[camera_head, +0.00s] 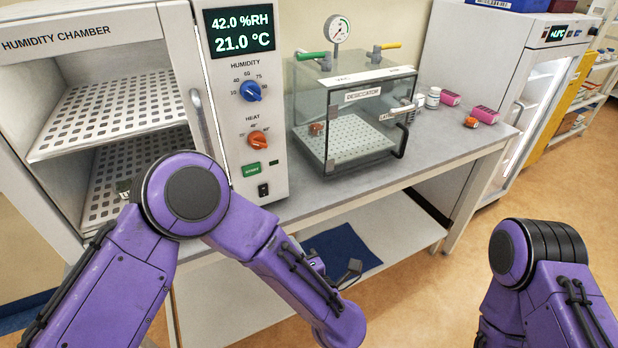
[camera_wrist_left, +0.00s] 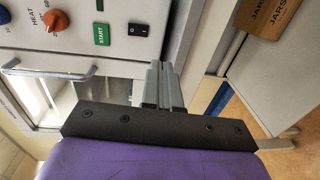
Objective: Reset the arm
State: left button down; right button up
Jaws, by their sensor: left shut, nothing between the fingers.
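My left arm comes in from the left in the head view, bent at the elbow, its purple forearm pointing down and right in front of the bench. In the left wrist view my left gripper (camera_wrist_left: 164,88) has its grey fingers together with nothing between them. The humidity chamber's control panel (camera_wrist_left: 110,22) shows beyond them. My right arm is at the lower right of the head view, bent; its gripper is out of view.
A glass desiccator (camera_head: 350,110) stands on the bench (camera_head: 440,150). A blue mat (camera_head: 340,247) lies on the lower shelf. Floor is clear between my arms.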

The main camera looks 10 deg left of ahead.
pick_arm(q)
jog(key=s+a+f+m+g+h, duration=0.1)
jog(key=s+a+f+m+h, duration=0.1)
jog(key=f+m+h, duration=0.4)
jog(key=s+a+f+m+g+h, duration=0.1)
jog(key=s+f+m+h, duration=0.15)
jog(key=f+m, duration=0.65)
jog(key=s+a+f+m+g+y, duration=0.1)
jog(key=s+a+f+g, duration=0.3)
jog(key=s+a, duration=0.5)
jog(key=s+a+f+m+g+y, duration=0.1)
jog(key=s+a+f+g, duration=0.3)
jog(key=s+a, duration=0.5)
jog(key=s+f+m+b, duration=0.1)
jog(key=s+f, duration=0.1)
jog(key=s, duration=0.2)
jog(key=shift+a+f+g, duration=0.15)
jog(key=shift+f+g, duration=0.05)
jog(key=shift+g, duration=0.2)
○ ○ ○ ○
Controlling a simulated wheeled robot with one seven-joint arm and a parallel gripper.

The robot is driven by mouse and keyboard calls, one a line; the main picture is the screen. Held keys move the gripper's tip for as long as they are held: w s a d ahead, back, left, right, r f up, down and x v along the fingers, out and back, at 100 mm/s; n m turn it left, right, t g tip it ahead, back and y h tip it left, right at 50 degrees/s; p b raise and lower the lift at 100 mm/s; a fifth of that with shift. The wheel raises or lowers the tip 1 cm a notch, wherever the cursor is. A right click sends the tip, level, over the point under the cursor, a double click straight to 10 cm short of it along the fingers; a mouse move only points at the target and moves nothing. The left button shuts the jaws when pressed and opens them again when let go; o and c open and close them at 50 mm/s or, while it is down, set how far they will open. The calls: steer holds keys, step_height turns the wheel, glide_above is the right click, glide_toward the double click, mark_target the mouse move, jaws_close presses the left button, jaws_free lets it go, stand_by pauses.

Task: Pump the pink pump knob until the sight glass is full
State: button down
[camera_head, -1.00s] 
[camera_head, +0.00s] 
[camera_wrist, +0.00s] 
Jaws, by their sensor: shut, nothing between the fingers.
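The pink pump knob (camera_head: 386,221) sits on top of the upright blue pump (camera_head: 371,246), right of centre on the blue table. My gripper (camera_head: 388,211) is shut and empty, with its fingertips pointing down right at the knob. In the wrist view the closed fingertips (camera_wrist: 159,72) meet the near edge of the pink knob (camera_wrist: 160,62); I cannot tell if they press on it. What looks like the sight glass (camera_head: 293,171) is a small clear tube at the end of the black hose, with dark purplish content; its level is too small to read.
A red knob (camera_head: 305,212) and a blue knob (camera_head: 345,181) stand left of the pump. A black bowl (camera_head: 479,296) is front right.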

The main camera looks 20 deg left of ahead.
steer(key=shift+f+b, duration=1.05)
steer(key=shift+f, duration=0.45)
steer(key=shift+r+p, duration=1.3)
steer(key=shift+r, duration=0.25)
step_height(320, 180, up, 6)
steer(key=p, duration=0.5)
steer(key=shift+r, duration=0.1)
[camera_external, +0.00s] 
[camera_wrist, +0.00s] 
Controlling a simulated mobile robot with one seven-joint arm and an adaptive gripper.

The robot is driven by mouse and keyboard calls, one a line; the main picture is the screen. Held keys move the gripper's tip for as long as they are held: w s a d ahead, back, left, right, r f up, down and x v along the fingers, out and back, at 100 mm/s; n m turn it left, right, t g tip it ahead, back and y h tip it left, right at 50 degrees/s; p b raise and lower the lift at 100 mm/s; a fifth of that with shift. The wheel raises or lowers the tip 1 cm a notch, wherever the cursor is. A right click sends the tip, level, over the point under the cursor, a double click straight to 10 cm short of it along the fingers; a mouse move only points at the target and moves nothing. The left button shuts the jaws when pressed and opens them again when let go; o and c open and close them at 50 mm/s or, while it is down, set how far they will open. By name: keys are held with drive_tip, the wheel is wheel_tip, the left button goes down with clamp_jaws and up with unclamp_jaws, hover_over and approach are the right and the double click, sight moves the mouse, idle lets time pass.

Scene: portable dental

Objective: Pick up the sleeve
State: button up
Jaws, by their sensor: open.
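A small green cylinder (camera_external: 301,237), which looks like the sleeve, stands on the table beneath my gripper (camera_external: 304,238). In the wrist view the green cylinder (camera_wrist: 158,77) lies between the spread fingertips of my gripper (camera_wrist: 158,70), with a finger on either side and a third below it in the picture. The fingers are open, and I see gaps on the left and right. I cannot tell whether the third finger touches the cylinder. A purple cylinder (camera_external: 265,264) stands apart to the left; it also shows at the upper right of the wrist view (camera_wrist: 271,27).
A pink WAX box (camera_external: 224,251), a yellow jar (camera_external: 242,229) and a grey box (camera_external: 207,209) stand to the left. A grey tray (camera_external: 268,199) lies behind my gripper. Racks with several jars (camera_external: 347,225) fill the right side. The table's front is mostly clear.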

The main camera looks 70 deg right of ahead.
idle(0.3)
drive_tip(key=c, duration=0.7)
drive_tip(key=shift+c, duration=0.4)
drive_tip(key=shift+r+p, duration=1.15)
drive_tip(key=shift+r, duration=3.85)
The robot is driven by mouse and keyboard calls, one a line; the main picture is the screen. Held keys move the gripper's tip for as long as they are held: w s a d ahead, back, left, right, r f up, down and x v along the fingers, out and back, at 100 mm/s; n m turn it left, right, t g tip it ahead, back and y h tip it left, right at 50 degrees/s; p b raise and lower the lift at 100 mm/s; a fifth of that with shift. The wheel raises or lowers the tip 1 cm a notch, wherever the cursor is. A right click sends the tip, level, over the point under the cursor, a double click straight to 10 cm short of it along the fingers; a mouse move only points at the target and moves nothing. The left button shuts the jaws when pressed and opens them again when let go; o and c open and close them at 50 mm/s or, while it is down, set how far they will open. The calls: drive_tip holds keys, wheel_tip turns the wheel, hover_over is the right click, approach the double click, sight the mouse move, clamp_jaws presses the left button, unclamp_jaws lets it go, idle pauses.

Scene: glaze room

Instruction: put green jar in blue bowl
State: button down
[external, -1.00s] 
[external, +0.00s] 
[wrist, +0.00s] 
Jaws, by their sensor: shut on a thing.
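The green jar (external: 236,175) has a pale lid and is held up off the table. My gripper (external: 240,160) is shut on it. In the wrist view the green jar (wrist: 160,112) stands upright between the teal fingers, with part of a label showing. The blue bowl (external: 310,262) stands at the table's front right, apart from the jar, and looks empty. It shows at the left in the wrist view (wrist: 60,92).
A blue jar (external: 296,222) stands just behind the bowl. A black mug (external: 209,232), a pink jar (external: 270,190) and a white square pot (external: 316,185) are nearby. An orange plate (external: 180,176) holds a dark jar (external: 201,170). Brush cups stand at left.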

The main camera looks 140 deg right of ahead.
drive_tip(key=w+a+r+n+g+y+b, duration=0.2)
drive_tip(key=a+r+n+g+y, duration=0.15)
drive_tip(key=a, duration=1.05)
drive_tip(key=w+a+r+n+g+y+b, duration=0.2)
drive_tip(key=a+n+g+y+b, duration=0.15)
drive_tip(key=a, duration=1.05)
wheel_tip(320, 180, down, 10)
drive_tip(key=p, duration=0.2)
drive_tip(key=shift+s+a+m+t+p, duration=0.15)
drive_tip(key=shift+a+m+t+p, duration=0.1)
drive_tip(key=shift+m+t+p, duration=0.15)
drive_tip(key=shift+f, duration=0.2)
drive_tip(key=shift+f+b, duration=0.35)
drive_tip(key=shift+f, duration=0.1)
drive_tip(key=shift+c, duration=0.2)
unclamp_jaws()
○ ○ ○ ○
- Work required: List all lines holding the string "Scene".

- Written solution:
Scene: portable dental
Scene: glaze room

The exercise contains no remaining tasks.